Retail Banking Academy

The Retail Banking Academy (RBA) is a UK-based educational body, founded with the objective of playing a leading role in the development and professionalisation of consumer-oriented retail banking around the world. It is the only educational and professional academy exclusively dedicated to retail banking anywhere in the world.

The organisation offers the Certified Retail Banker (CRB) designation, as well as ARB I and ARB II designations at the two Associate Retail Banker levels. The Retail Banking Academy has its headquarters in London, UK.

History

The organisation was founded in London, UK in 2011 as the International Academy of Retail Banking with the objective of educating retail bankers worldwide to a high professional standard.[1]

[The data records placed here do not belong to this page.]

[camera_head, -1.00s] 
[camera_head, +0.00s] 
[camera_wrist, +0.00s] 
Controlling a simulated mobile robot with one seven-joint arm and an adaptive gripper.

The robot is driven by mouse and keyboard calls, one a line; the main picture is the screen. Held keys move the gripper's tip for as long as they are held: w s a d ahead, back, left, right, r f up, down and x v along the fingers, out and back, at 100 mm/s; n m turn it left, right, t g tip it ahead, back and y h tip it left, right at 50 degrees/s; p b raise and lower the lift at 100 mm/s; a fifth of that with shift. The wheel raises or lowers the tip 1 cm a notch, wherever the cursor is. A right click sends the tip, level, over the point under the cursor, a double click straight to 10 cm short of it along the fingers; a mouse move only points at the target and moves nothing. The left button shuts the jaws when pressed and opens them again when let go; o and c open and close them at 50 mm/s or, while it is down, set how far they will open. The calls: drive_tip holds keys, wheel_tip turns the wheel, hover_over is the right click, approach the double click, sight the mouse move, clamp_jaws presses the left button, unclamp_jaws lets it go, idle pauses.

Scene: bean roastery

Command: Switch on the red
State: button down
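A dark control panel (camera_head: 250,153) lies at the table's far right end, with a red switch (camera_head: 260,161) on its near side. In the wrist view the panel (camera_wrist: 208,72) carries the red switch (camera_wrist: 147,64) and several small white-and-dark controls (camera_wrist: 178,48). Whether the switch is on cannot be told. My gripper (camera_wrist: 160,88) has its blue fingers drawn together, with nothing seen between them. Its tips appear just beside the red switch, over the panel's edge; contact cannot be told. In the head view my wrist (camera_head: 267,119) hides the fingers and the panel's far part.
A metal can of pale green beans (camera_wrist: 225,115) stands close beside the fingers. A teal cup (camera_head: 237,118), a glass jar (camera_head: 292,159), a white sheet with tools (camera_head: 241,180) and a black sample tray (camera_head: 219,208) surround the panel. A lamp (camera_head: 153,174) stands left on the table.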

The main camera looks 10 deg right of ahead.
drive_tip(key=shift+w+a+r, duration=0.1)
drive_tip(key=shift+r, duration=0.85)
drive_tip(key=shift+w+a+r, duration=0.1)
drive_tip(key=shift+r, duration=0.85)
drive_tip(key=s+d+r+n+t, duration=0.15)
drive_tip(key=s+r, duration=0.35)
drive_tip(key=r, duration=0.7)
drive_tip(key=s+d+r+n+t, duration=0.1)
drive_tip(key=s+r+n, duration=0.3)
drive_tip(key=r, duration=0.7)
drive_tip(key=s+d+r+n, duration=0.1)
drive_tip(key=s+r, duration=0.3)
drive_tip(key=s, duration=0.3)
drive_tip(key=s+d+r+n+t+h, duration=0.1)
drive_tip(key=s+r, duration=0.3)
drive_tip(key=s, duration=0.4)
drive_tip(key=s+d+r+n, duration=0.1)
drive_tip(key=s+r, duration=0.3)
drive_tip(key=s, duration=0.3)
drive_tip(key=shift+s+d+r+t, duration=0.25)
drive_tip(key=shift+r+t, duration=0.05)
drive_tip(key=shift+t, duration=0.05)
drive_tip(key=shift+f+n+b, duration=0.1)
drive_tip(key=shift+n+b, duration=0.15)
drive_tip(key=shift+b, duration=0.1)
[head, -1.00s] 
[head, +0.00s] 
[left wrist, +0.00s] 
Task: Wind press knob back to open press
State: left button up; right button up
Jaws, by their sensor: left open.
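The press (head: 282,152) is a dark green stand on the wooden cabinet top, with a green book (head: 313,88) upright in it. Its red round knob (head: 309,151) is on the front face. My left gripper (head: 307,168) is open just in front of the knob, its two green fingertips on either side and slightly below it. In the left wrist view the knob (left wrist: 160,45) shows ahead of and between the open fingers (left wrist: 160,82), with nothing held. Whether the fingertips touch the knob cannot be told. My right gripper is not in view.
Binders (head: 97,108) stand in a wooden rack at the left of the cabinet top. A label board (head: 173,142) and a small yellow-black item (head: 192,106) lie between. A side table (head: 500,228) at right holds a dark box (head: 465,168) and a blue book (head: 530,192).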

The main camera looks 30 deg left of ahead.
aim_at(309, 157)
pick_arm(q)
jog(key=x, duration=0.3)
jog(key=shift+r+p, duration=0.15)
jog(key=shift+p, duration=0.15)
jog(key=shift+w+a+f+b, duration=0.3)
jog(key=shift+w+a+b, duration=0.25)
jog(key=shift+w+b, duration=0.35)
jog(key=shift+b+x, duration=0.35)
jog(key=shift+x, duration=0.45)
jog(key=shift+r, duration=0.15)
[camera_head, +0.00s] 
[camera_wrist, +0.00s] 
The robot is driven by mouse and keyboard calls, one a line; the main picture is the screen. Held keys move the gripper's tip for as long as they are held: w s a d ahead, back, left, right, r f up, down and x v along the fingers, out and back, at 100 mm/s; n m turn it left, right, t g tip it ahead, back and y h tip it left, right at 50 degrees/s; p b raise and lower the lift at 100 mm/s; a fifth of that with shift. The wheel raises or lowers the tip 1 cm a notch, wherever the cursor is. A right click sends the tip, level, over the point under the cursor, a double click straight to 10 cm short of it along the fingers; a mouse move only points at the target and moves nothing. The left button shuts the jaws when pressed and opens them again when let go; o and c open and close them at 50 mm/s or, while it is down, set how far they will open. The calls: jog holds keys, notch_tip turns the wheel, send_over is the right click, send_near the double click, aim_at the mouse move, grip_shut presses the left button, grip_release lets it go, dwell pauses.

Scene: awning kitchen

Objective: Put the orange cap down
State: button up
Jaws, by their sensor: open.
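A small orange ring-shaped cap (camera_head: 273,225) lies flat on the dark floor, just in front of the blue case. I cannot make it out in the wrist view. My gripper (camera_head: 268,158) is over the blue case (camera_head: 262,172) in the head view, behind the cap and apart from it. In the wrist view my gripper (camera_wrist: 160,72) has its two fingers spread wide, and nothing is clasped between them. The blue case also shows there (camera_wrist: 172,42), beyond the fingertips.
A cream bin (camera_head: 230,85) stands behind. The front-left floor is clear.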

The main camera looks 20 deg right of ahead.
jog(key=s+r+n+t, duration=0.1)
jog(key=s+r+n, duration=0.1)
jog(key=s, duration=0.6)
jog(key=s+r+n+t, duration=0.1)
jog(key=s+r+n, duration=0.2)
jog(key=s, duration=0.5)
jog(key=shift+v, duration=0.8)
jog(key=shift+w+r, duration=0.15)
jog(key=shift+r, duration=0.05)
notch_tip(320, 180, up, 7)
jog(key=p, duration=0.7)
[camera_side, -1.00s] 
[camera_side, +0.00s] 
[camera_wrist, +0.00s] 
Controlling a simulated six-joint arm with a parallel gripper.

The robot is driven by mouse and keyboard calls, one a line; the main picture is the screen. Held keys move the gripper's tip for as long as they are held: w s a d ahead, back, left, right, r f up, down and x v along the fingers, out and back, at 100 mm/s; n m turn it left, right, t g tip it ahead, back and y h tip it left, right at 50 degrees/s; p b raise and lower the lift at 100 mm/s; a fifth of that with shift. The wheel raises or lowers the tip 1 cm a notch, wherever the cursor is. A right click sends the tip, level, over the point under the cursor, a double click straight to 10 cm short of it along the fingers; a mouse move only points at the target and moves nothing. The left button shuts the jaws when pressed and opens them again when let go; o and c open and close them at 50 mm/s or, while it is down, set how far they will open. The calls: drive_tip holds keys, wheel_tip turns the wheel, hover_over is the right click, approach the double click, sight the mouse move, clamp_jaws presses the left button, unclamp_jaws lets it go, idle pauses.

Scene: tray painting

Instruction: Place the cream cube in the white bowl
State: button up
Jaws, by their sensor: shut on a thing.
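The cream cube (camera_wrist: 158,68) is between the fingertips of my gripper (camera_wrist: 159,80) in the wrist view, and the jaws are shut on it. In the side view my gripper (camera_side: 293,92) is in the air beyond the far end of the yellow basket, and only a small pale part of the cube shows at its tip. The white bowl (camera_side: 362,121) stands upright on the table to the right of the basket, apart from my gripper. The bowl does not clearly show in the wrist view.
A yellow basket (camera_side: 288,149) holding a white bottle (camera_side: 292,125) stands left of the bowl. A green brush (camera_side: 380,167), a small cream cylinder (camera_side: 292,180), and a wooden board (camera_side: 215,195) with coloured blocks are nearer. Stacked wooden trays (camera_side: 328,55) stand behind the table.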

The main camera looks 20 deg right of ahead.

It believes that a separated, independent retail banking sector should be led by professionally qualified retail bankers, bound by an ethical code [2] similar to those already in place for accountants and lawyers. This ethical code [3] is intended to oblige retail bankers to act in the customer’s best interests. Bankers who persistently fail to comply would be barred from membership of the profession. To that end, the RBA believes that the foundation stone for a retail banking profession must be the complete separation of retail banking from both investment banking and large-scale corporate banking.

In 2012 the UK Parliamentary Commission on Banking Standards accepted evidence from a number of participants operating in the banking sector. The Retail Banking Academy was one of the participants, and its submission was included in selected submissions in its final published report, Changing Banking for Good,[4] which outlines the radical reform required to improve standards across the banking industry.[5]

In October 2014, the organisation changed its name from the International Academy of Retail Banking to the Retail Banking Academy.

Governance

The Retail Banking Academy is governed by a board of directors, an academic standards board, an awarding organisation and its governing body. The board of directors is chaired by Michael Lafferty (chairman of Lafferty Group, co-chairman of OMFIF and a former Financial Times journalist). The academic director is Professor Abdul Rahman, a former full professor of economics and finance and Telfer teaching Fellow at the Telfer School of Management, University of Ottawa.